Not every HERO strictly follows the initial pattern for these three sub-rarities, especially when obtained as drops rather than from a gacha banner, so individual passives still need to be checked on a case-by-case basis.


How rarity ties into the broader grind (Spirits, Heroes, and drops)

Because higher-rarity Spirits scale exponentially in point value, the late-game loop tilts toward farming matches that can drop Top or Legendary Spirits and specific custom passives. One widely used tactic is stacking a custom passive that boosts rare item drop rates across as many players as possible, pushing the team-wide chance for rare drops toward roughly three-quarters of matches.

That grind feeds several overlapping goals:

  • Gathering enough high-rank Spirits to push key players to Legendary.
  • Stockpiling Legendary Spirits instead of immediately converting them, so you can buy HERO Spirits when they appear in the Spirit Market.
  • Chasing HERO Spirits through gacha-style pulls in the Player Universe using Bond Stars, and through hard Hero Battles in Chronicle Mode.

The result is a loop where rarity, Spirits, and drops all reinforce each other. Stronger teams unlock harder matches, those matches have better odds for high-rarity Spirits and passives, and those in turn make it easier to raise more Legendary players or secure the HERO versions everyone is chasing.

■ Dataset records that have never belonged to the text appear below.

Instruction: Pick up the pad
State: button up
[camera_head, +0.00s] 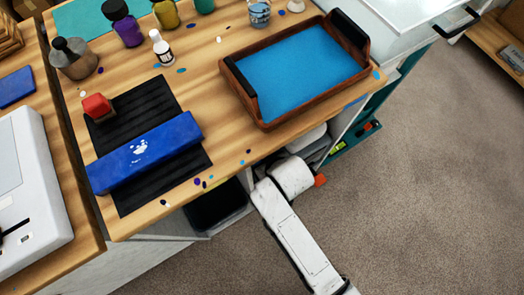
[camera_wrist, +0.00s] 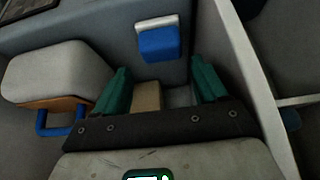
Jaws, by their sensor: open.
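My gripper (camera_wrist: 160,75) is open in the wrist view, its two teal fingers apart. A small blue block with a pale grey edge (camera_wrist: 160,44) lies just beyond the fingertips, against a grey surface; it may be the pad, but I cannot be sure. A tan block (camera_wrist: 147,97) shows between the fingers, partly hidden by the gripper's dark bar; I cannot tell whether it is touched. In the head view my arm reaches to the bench's front edge and the gripper is hidden.
A white rounded object (camera_wrist: 58,72) with a blue handle (camera_wrist: 60,122) is left of the fingers; a pale panel (camera_wrist: 245,70) stands right. On the bench are a blue case (camera_head: 145,152), a wooden tray (camera_head: 262,125) with a blue surface, and several bottles. The carpet at right is clear.

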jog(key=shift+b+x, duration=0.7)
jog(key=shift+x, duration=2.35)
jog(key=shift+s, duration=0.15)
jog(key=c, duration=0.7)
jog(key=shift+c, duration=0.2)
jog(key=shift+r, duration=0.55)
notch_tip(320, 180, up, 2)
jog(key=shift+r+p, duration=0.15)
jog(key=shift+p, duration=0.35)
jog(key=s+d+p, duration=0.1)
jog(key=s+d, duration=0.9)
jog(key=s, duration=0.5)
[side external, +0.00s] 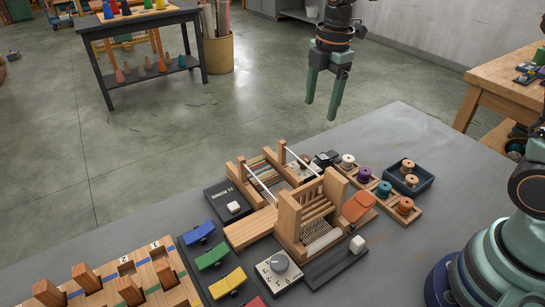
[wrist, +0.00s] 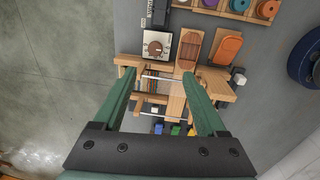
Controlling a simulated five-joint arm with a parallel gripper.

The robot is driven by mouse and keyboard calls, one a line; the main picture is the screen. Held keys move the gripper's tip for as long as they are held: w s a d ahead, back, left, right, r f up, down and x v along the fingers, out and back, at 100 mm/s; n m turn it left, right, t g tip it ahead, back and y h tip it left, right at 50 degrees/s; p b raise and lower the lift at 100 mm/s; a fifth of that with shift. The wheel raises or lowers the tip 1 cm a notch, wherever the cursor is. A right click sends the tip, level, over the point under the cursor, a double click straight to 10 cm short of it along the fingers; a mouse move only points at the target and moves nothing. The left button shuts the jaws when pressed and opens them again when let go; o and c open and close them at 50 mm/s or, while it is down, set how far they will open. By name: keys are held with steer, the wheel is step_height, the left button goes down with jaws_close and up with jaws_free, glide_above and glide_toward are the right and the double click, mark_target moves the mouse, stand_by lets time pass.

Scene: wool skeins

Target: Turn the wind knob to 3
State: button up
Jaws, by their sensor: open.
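Two knobs show, and I cannot read which is the wind knob. One knob (side external: 279,263) is grey, on a pale dial plate with numbers, at the front of the loom. The other, a brown-red knob (wrist: 155,48) on a square white plate (wrist: 157,60), is behind the loom; it also shows, partly hidden, in the side external view (side external: 304,163). Its pointer setting is too small to read. My gripper (side external: 322,110) is open and empty, high above the loom's far end. In the wrist view its fingertips (wrist: 160,75) are spread, with the loom between them.
The wooden loom (side external: 288,222) has upright posts and thin rods. Spools (side external: 365,173) in trays and an orange shuttle (side external: 358,206) lie to its right. Coloured pedals (side external: 213,257) and a pegged wooden rack (side external: 130,284) are at the front left. Bare grey tabletop surrounds them.

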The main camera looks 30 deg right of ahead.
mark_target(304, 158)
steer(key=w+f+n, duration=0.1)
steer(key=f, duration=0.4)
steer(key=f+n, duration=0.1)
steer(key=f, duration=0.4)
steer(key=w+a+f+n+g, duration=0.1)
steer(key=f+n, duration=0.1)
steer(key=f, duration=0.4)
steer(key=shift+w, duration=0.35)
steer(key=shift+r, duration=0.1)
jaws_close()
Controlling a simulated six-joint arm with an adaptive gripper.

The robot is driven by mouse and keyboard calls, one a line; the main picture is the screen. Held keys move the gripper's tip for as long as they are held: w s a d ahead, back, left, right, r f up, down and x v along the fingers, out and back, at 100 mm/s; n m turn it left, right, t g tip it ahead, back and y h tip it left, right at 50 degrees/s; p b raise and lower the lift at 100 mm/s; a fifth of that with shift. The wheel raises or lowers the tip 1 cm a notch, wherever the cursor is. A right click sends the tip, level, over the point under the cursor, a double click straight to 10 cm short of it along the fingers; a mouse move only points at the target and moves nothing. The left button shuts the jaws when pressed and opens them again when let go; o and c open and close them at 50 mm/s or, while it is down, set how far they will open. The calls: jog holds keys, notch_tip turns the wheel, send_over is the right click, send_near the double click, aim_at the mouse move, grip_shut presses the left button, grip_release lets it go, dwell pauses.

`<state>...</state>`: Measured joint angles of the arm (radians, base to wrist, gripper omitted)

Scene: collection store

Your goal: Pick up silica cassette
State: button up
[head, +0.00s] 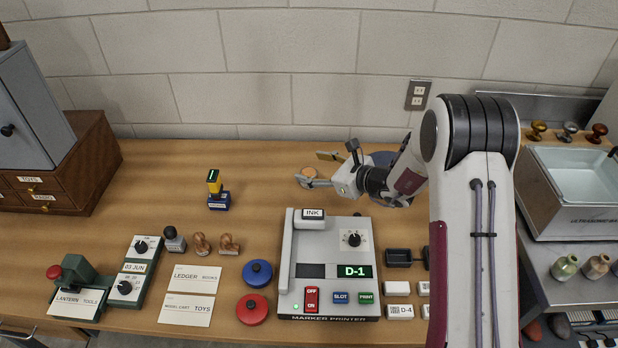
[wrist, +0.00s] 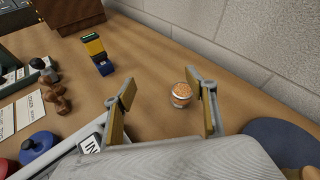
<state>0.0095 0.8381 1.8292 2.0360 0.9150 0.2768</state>
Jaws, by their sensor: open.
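A small round clear container of orange beads, which looks like the silica cassette (head: 309,171), stands on the wooden table toward the back wall. It also shows in the wrist view (wrist: 180,96), upright, in the gap between my fingers and closer to the right one. My gripper (head: 308,167) is open and empty, its fingers pointing left in the head view. In the wrist view, my gripper (wrist: 162,84) has its two tan-padded fingers spread wide. I cannot tell how far the fingertips are above the table.
A marker printer (head: 327,270) stands in front of my gripper. A yellow and blue device (head: 217,190) stands to the left. A dark round mat (wrist: 283,143) lies to the right in the wrist view.

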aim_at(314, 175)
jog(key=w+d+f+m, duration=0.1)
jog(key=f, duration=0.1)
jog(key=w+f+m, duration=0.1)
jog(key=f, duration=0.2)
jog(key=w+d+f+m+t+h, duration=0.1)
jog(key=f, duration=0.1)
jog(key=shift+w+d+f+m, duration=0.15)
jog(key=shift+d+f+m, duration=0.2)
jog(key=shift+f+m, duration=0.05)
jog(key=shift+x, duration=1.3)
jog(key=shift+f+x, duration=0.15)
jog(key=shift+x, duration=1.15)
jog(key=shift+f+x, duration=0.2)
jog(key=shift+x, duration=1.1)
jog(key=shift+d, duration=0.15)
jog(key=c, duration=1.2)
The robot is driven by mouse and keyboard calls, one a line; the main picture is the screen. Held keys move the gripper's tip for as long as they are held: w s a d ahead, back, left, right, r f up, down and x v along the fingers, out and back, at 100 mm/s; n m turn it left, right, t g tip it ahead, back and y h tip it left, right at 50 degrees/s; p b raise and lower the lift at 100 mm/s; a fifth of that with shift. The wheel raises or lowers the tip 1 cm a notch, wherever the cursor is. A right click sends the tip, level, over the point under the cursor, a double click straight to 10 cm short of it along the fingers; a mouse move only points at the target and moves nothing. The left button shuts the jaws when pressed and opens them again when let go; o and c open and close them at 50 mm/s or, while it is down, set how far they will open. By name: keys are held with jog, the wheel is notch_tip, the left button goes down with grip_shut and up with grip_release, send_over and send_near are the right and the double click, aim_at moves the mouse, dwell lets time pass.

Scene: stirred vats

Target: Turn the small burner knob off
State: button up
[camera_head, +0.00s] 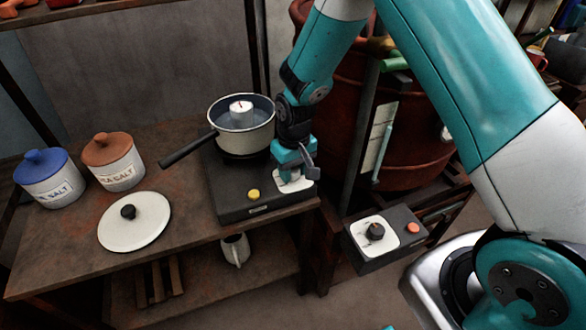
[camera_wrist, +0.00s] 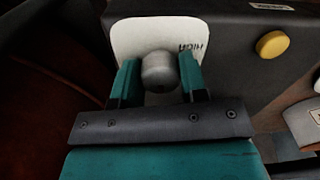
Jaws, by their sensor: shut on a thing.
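The small burner (camera_head: 228,213) is a dark box on the wooden table. Its grey knob (camera_wrist: 159,71) sits on a white plate (camera_wrist: 125,40) with lettering, part of which reads "HIGH" upside down in the wrist view. My gripper (camera_wrist: 159,76) has a teal finger on each side of the knob and is shut on it. In the head view my gripper (camera_head: 294,172) is at the burner's right front corner and hides the knob. The knob's pointer mark cannot be made out. A yellow button (camera_wrist: 272,44) is on the burner; it also shows in the head view (camera_head: 253,194).
A cream saucepan (camera_head: 243,138) stands on the burner, its handle pointing left, with a white dial-topped object (camera_head: 241,112) inside. A lid (camera_head: 134,222) and two salt jars (camera_head: 50,180) (camera_head: 114,163) are left. A separate control box (camera_head: 385,252) with a dark knob is lower right.

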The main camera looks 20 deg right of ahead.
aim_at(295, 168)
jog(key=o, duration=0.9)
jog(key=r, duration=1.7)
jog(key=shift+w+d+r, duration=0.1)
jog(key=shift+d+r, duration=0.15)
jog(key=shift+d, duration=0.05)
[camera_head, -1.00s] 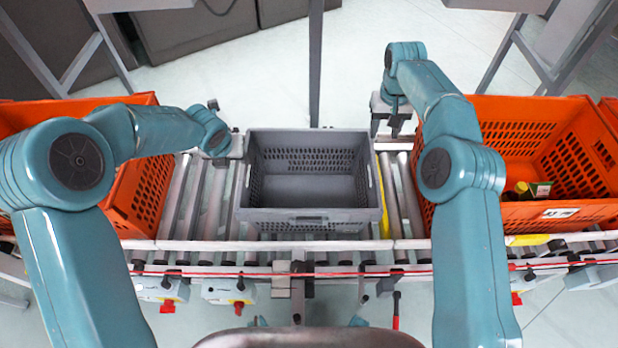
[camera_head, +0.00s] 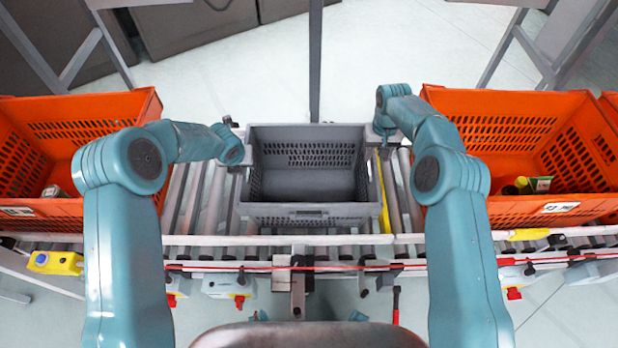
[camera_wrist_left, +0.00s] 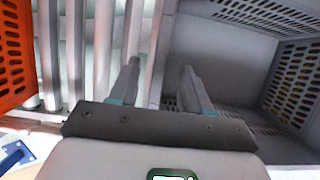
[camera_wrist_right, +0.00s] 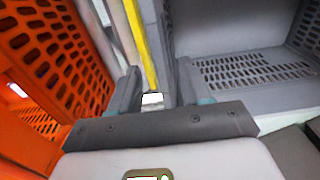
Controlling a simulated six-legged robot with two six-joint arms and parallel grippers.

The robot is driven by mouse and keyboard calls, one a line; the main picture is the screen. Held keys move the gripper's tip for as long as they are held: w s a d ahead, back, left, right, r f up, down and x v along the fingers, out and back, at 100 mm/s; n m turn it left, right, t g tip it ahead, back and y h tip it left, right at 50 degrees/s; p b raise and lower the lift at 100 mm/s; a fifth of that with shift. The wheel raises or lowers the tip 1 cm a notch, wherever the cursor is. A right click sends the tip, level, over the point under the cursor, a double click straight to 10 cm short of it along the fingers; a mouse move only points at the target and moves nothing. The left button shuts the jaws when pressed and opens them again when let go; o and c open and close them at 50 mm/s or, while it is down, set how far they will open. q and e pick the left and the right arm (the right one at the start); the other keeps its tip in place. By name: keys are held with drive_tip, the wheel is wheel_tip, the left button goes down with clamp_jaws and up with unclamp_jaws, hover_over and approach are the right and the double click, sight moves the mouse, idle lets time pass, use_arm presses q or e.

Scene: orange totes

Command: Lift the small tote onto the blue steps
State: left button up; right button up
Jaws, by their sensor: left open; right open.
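The small grey tote (camera_head: 310,212) stands upright on the roller conveyor, between two orange totes, and looks empty. My left gripper (camera_wrist_left: 160,72) is open at the tote's left wall (camera_wrist_left: 164,45). One finger is over the rollers and the other on the tote's inner side. My right gripper (camera_wrist_right: 157,75) is open at the tote's right side, its fingers around the rim as far as I can tell. Contact cannot be told. In the head view my arms partly hide both grippers. I cannot make out any blue steps in the head view.
Orange totes stand at left (camera_head: 110,105) and right (camera_head: 500,100), holding small items. A yellow strip (camera_head: 383,195) runs beside the grey tote. A small blue object (camera_wrist_left: 14,156) shows in the left wrist view.

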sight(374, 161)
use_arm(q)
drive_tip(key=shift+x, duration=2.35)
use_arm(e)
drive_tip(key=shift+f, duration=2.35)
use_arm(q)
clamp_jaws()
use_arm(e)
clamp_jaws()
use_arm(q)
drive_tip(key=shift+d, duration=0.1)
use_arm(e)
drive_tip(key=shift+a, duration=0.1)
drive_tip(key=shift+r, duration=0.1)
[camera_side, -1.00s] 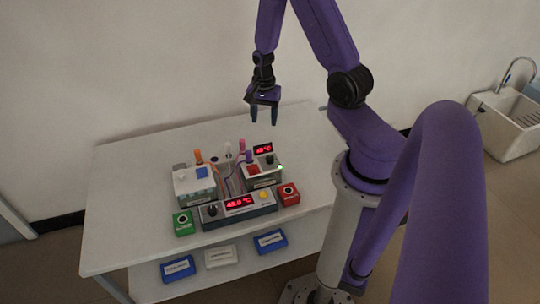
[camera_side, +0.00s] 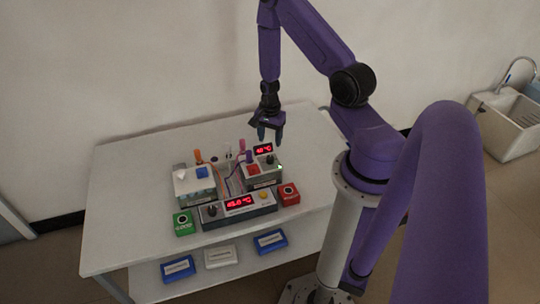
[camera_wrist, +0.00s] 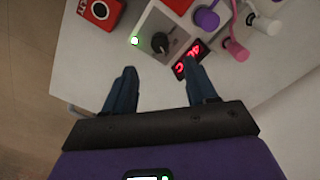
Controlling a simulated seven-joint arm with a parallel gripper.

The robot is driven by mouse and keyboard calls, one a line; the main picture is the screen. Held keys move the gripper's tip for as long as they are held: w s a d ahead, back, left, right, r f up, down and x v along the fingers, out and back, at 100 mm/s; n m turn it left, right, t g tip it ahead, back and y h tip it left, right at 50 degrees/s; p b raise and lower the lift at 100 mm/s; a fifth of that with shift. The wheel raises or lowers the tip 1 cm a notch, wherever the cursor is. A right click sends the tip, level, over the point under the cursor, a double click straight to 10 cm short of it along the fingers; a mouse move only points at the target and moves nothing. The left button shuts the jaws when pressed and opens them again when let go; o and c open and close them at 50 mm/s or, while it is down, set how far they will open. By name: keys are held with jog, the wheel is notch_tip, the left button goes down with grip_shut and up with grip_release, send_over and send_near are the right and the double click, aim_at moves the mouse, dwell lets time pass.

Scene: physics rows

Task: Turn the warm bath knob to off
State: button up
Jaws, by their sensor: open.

Rarity in Victory Road is more than a label: it is a structured progression system that determines both the ceiling on a player’s stats and the complexity of their build. Legendary rank is where normal players peak, with high parameters and flexible Passive Skill setups. HERO rank stands above even that, trading almost all customization for extreme stats and powerful predefined passives, and is limited in how many you can reasonably field. To build a competitive team, the real work lies in deciding which characters deserve the climb to Legendary and which HERO variants are strong enough to justify building your entire system around them.